Got the right to advance.

Notre Dame (23-10), which was scheduled to depart Dayton around 1 a.m. Thursday morning and fly to San Diego, faces No. 6 seed Alabama Friday afternoon in West Region Round of 64 action.

“To play like that and to advance, I’m thrilled and I’m really proud of our group,” said Irish coach Mike Brey, who halted his five-year drought from the NCAA Tournament with this season’s ACC runner-up finish. “They deserve it, man. Prentiss (Hubb), Dane (Goodwin), Nate (Laszewski), they’ve chased it together since last year. We’ll get our legs under us by Friday afternoon, but we’ll need some time to do that. …

“It’s neat to see your kids celebrate. They’ve dreamed about getting into the tournament and dreamed about advancing in the tournament.”

Those dreams were fraught with peril throughout much of this contest, which featured 17 lead changes and a dozen ties.

But that last lead change, the one that capped the 90-minute epic that saw Rutgers (18-14) rally from down five late to force the first overtime and then the Irish get a driving bucket from the freshman sensation Wesley with just 2.7 seconds left to force the second bonus session, proved enough for Notre Dame to overcome the combined 45 points from Ron Harper Jr. and Caleb McConnell. The Scarlet Knights also commanded a 44-32 rebounding edge.

It was Atkinson and Laszewski who teamed for 44 Irish points and dozen rebounds in 70 combined minutes on the floor. Wesley and Dane Goodwin combined for 20; Hubb and Trey Wertz jointly dished out 11 assists without a single turnover. 

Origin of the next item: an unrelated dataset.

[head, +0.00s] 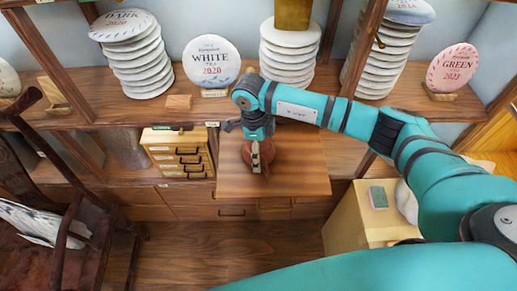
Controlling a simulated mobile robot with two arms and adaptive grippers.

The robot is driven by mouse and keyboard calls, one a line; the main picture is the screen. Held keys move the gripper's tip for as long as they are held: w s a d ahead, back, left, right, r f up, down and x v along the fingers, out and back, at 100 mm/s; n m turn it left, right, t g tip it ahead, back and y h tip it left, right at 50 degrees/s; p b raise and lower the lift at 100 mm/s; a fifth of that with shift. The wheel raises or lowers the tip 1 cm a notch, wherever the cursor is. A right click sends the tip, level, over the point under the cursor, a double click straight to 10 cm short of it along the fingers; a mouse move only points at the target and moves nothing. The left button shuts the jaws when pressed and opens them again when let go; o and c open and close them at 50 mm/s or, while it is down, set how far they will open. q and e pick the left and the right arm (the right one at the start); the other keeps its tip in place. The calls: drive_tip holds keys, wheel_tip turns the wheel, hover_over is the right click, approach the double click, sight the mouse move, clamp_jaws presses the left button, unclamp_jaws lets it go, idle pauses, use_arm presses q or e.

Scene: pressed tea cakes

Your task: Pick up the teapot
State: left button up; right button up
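A reddish-brown round teapot (269,150) stands on the wooden pull-out surface (300,175) in the middle of the head view. My right arm reaches in from the right, and its gripper (256,163) points down at the teapot, overlapping it in the picture. The gripper and wrist hide much of the pot. The fingers are small and seen from above, so I cannot tell whether they are open or shut, or whether they touch the pot. My left gripper is not in view.
Stacks of wrapped tea cakes (137,62) and a displayed white tea cake (211,62) line the shelf behind. A small drawer box (178,152) stands left of the surface. A dark wooden chair (75,200) is at left, a cardboard box (350,215) at right.

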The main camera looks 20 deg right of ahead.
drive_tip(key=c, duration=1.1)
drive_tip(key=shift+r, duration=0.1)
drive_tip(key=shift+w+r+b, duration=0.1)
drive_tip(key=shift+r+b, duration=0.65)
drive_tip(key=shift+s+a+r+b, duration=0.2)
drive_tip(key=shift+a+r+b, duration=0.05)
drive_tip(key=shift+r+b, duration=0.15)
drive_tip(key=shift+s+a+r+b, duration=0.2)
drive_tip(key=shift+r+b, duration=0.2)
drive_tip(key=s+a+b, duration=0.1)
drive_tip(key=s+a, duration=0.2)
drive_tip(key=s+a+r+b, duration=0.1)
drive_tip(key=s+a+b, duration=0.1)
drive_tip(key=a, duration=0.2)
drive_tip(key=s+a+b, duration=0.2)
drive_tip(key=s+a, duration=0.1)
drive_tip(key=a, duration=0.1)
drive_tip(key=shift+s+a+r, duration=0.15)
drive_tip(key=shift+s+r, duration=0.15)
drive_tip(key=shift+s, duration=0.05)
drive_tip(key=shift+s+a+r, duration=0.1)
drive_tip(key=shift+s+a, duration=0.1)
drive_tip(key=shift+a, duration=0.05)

Notre Dame trailed by five at the break, 41-36, and, with the game tied at 58-all, engineered a 5-0 run that nearly proved enough for the Irish in regulation.

But a Laszewski 3 – he made two triples, four free throws and had a massive offensive-rebound putback late – just went awry to deny the Irish a more comfortable edge.

That’s when Geo Baker, Rutgers’s senior point guard, nearly ended Notre Dame’s season. Baker scored seven-straight points and hit back-to-back clutch buckets – a deep 3 and a fade-away jumper – in the waning moments of regulation.

Yet, Notre Dame – in so many close games this season that Cormac Ryan said Brey had joked with the team that it was “addicted” to these late-game situations – never relented.

Ryan himself had a defining play. The Irish trailed and, out of a timeout, elected to press Rutgers with less than a minute on the clock. Ryan stole an inbound-pass intended for Harper, knifed to the basket and briefly lifted the Irish to a 77-76 edge.

After Harper’s banked-in 3, Wesley’s drive coerced a second overtime.

The final bonus frame never saw the teams separated by more than three points – Hubb calmly hit both free throws for an 87-84 lead with 40 seconds left – and Harper’s second improbable 3, this one from deep on the right wing, nearly brought a third overtime.

Atkinson then gave the Irish the last of their 58 points in the paint, and in the process made their foreshadowed packing efforts worthwhile.

“I think soaking it in, being excited is great, but this is a mature group,” said Ryan, who finished with 16 points, three steals and two boards in a team-high 46:13 on the court. “We know what’s ahead of us. We’re prepared for it. We were ready for it.

“We came into this game packed for San Diego. So, we’re on to next one. And we’re fired up and we’ll be ready.”